I dried oranges, and they made the house smell bright, fresh. I've wanted to do this for a long time. Probably since I first picked up a Better Homes and Gardens, or Martha Stewart Living. My life is full, and yet I still find lessons I need to relearn, to take to heart,like trying... go places, touch things, listen, make, test, sample, use things up, speak up, take a stand, be wrong or bad, or silly, but try, start, play. Carol sent me pictures, for more inspiration, of dried grapefruit slices, which are large, and pale, luminous pink, and of dried citrus wreaths, and garlands. Adriana shared a link for ornaments. I am so delighted to have friends playing with me, sharing the fun, even at a distance.
Sunday was a movie night. We watched The Little Prince, which is on Netflix. It's a beautiful movie, by the way, artistically, narratively. It's one I had forgotten, and had only a sense that it was something good. It was the night of the New Moon, and there were no clouds, and it wasn't too cold, but cold enough. After everyone left, there were too many good embers to douse, so I made another plan. I scrubbed potatoes, and wrapped them in aluminum foil. William joined me back outside. We sat on the ground, beside the fire ring, listening to the wet potatoes sizzle. And we looked up. It was such a wondrous star gazing night, that even my phone was able to capture a hint of the magic. We saw meteors, bright blue shooting stars. We watched Orion rise, and then Sirius. Twinkling, Sirius, the brightest star, in the constellation Canis Major. It was flickering its dazzling rainbow. The Pleiades were in great form, I point them out in the photo above. Mars has been bright and visible for months. The Andromeda Galaxy was just overhead, but not so visible. Still, just to say it, Andromeda Galaxy, is pretty heckin' cool. I want to find a lounge chair, or drag out a reclining chair, then watch the sky all night.

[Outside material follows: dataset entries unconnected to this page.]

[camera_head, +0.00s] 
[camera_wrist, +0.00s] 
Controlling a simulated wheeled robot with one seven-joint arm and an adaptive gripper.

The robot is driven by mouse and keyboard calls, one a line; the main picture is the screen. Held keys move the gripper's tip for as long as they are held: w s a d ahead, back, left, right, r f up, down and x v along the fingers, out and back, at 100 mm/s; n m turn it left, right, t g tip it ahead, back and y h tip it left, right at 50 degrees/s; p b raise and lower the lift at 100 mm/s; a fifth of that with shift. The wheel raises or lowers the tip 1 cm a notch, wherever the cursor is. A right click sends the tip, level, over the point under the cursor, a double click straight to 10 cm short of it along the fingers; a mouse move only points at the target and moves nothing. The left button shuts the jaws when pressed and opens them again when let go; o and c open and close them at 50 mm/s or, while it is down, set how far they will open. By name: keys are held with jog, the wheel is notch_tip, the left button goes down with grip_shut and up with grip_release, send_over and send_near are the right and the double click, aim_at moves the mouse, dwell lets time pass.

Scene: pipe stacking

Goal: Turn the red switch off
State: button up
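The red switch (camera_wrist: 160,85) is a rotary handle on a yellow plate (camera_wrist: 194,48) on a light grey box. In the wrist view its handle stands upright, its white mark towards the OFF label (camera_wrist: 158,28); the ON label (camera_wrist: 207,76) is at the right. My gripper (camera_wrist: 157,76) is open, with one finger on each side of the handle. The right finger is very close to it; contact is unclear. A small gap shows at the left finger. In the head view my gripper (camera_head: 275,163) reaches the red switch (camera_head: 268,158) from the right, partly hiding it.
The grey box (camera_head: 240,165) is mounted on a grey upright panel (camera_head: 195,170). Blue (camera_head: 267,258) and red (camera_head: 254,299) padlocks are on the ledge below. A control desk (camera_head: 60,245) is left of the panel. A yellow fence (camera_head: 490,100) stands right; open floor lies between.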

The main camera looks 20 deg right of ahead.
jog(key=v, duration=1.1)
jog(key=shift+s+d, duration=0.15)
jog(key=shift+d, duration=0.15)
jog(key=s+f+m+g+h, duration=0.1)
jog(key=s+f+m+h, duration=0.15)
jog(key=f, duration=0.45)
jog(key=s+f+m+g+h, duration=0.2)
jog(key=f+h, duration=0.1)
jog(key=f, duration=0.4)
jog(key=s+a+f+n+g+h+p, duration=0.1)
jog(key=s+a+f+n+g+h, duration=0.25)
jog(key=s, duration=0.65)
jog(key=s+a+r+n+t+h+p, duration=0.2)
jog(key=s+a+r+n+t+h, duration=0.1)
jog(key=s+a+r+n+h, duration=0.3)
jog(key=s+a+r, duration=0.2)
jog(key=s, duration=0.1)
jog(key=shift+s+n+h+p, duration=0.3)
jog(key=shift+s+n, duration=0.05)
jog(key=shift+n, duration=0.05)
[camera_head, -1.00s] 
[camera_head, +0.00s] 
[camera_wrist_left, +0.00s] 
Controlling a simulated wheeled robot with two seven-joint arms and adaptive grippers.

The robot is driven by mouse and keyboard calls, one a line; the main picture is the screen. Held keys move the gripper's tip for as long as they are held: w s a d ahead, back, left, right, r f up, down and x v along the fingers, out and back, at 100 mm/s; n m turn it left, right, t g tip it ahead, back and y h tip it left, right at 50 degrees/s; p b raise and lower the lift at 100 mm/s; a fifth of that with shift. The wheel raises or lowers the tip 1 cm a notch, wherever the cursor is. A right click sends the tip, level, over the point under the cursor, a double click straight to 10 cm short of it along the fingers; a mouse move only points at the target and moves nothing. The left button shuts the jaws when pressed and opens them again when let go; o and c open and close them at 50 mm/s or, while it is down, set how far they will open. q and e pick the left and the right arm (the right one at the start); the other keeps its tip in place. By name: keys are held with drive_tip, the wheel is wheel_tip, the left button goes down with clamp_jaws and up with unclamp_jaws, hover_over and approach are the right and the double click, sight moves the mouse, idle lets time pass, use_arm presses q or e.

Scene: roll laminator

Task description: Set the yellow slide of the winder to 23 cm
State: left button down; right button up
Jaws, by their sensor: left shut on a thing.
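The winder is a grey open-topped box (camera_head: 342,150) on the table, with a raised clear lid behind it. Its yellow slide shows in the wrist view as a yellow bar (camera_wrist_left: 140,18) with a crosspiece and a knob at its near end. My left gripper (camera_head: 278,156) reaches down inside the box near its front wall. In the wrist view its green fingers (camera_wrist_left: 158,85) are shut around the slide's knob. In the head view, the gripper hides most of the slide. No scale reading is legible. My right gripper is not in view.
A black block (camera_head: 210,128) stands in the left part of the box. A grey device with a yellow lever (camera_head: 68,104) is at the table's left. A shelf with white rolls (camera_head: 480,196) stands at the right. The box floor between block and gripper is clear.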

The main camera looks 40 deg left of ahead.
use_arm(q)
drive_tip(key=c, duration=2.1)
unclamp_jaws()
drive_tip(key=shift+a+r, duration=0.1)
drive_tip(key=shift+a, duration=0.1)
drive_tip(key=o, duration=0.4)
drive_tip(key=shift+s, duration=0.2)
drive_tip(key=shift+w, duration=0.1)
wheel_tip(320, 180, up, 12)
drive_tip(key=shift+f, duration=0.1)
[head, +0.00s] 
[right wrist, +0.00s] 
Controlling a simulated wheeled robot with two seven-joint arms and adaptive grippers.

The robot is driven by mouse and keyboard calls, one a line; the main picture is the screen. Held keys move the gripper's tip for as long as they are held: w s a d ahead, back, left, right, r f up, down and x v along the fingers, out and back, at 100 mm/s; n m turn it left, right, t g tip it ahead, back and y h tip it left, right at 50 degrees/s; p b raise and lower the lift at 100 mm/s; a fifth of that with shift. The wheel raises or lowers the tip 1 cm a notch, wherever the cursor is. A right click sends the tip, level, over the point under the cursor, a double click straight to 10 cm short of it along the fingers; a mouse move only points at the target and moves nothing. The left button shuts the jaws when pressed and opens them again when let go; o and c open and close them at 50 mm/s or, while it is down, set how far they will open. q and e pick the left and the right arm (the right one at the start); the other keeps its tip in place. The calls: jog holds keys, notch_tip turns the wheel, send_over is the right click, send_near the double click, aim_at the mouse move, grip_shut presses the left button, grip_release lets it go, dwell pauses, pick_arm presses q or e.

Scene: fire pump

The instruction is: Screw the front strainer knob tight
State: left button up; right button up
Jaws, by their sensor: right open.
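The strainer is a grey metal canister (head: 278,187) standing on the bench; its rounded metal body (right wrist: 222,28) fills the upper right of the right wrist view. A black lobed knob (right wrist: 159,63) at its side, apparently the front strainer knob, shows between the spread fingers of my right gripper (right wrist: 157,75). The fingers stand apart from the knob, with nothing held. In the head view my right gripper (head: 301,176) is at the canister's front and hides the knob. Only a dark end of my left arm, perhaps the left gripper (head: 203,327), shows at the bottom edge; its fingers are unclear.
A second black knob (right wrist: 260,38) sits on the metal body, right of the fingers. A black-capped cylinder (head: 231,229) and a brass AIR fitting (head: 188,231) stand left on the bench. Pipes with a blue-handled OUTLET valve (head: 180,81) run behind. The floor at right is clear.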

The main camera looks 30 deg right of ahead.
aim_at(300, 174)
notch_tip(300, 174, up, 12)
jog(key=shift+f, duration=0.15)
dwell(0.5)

Sometimes,often, I start to think of ideas, of people, of causes, and issues, of events, and I want to mention all of it, all of them. Life is full, for each of us. I should feed the chickens, salvage what I can of the beans. I am also thinking of you, dear ones, of your full lives, and the things that make you close your eyes and breath... wordlessly, I am sending consolation, and my best thoughts for some comfort, for an easing of burdens.